* [Data records]:
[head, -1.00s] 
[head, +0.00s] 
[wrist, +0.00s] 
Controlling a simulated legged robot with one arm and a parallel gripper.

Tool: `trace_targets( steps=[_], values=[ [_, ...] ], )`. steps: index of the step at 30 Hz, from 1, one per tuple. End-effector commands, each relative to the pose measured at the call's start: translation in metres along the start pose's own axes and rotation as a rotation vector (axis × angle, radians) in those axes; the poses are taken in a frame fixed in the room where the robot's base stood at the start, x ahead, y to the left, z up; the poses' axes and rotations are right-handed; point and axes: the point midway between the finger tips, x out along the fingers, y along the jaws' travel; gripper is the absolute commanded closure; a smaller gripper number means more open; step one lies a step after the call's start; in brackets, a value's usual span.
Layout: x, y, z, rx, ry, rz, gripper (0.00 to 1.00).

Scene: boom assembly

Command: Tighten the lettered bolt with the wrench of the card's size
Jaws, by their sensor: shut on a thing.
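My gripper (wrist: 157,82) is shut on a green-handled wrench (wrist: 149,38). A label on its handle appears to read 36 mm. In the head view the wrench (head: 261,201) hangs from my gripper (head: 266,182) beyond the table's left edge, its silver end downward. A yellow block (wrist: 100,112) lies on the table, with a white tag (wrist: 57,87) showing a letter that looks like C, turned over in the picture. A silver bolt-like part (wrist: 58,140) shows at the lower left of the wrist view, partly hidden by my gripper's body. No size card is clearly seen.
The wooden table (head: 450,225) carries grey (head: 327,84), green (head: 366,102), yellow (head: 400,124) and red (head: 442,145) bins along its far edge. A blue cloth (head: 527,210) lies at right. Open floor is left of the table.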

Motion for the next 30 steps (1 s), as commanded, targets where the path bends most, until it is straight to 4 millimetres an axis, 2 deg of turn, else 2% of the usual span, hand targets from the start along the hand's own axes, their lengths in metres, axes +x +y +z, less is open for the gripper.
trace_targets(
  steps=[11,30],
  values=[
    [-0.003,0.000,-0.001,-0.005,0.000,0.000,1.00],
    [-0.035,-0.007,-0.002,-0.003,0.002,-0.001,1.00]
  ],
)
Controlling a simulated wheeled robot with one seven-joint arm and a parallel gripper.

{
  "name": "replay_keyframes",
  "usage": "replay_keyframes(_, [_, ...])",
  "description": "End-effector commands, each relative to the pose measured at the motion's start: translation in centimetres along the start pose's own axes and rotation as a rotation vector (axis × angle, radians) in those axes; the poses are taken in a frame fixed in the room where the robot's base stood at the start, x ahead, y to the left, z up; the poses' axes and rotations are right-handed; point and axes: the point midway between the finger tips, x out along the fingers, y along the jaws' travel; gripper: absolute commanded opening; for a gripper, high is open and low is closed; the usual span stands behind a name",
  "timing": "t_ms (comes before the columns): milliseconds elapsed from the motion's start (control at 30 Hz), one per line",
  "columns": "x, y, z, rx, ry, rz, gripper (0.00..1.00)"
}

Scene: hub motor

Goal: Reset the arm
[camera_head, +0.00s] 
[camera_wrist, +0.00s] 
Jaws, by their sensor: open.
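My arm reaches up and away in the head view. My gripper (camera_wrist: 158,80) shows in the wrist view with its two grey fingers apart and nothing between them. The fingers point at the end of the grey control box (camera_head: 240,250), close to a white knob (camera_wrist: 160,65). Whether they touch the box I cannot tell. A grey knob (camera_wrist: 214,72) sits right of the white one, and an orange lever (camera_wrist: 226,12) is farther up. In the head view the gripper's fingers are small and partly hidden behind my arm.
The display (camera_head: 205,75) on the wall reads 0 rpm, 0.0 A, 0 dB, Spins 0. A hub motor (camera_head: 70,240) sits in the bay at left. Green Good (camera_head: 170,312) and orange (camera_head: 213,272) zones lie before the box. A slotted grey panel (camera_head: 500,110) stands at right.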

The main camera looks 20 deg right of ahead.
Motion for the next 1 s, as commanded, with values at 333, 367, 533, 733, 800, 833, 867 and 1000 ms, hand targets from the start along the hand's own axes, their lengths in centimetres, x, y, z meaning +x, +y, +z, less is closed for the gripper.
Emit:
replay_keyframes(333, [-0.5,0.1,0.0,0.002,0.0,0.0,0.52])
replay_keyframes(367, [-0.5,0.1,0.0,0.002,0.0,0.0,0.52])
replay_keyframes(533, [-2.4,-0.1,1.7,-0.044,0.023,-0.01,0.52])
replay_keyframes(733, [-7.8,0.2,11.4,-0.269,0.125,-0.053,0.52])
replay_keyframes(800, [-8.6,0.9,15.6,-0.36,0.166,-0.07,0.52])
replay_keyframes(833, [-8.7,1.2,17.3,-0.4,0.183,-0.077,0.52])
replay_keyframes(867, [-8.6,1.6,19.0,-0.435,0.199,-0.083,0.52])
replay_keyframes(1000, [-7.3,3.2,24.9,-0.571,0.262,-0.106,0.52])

* [Written exercise]:
Extract every line from the one containing "Motion for the next 1" to the end of the entries, including both of those lines, exactly as given and with nothing added.

* [Solution to the exercise]:
Motion for the next 1 s, as commanded, with values at 333, 367, 533, 733, 800, 833, 867 and 1000 ms, hand targets from the start along the hand's own axes, their lengths in centimetres, x, y, z meaning +x, +y, +z, less is closed for the gripper.
Emit:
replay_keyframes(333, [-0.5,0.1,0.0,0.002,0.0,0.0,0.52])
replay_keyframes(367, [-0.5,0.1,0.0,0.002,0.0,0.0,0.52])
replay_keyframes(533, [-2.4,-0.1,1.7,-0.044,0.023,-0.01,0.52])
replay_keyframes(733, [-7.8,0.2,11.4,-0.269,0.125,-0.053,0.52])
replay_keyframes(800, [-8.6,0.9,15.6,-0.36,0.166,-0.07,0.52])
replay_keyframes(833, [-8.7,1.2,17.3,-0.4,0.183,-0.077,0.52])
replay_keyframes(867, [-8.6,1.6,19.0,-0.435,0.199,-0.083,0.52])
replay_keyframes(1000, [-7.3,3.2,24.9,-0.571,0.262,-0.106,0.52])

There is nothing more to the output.